## BEGIN AVAILABLE DATA

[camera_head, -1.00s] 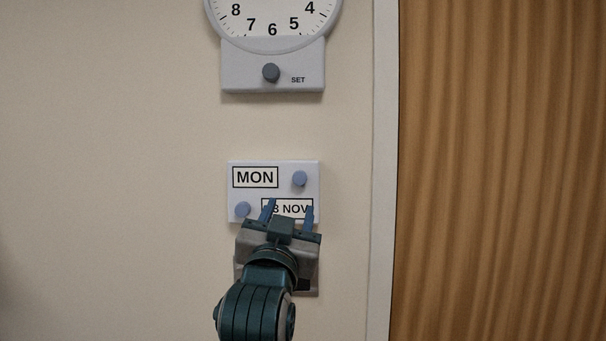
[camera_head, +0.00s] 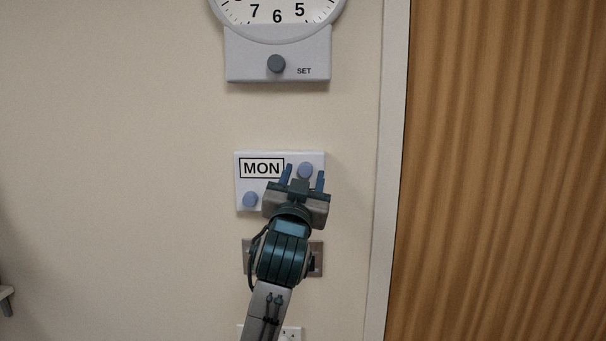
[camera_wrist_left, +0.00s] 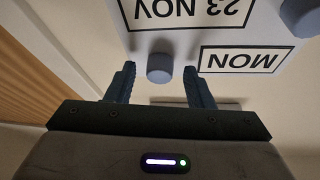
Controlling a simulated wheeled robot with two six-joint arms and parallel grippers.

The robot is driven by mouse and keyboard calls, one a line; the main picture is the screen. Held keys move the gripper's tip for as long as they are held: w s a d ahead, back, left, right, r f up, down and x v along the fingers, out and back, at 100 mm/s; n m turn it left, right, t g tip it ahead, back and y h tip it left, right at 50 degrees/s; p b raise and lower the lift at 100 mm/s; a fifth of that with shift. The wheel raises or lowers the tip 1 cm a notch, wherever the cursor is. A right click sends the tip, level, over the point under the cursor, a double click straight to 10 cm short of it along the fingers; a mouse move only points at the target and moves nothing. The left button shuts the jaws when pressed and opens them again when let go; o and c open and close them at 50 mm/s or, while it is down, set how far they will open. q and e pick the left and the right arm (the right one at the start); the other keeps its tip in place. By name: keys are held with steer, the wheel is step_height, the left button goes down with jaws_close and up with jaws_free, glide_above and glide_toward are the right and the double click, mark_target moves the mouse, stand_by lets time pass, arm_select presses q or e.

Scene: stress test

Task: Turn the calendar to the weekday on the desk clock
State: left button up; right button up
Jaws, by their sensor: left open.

## END AVAILABLE DATA

SHORT PROBLEM = Your task is to extract the lines running from the one with "The robot is" to the end of the material, inclusive, copying each exactly and adding nothing.

REPLY TO THE EXERCISE =
The robot is driven by mouse and keyboard calls, one a line; the main picture is the screen. Held keys move the gripper's tip for as long as they are held: w s a d ahead, back, left, right, r f up, down and x v along the fingers, out and back, at 100 mm/s; n m turn it left, right, t g tip it ahead, back and y h tip it left, right at 50 degrees/s; p b raise and lower the lift at 100 mm/s; a fifth of that with shift. The wheel raises or lowers the tip 1 cm a notch, wherever the cursor is. A right click sends the tip, level, over the point under the cursor, a double click straight to 10 cm short of it along the fingers; a mouse move only points at the target and moves nothing. The left button shuts the jaws when pressed and opens them again when let go; o and c open and close them at 50 mm/s or, while it is down, set how far they will open. q and e pick the left and the right arm (the right one at the start); the other keeps its tip in place. By name: keys are held with steer, the wheel is step_height, the left button goes down with jaws_close and up with jaws_free, glide_above and glide_toward are the right and the double click, mark_target moves the mouse, stand_by lets time pass, arm_select presses q or e.

Scene: stress test

Task: Turn the calendar to the weekday on the desk clock
State: left button up; right button up
Jaws, by their sensor: left open.

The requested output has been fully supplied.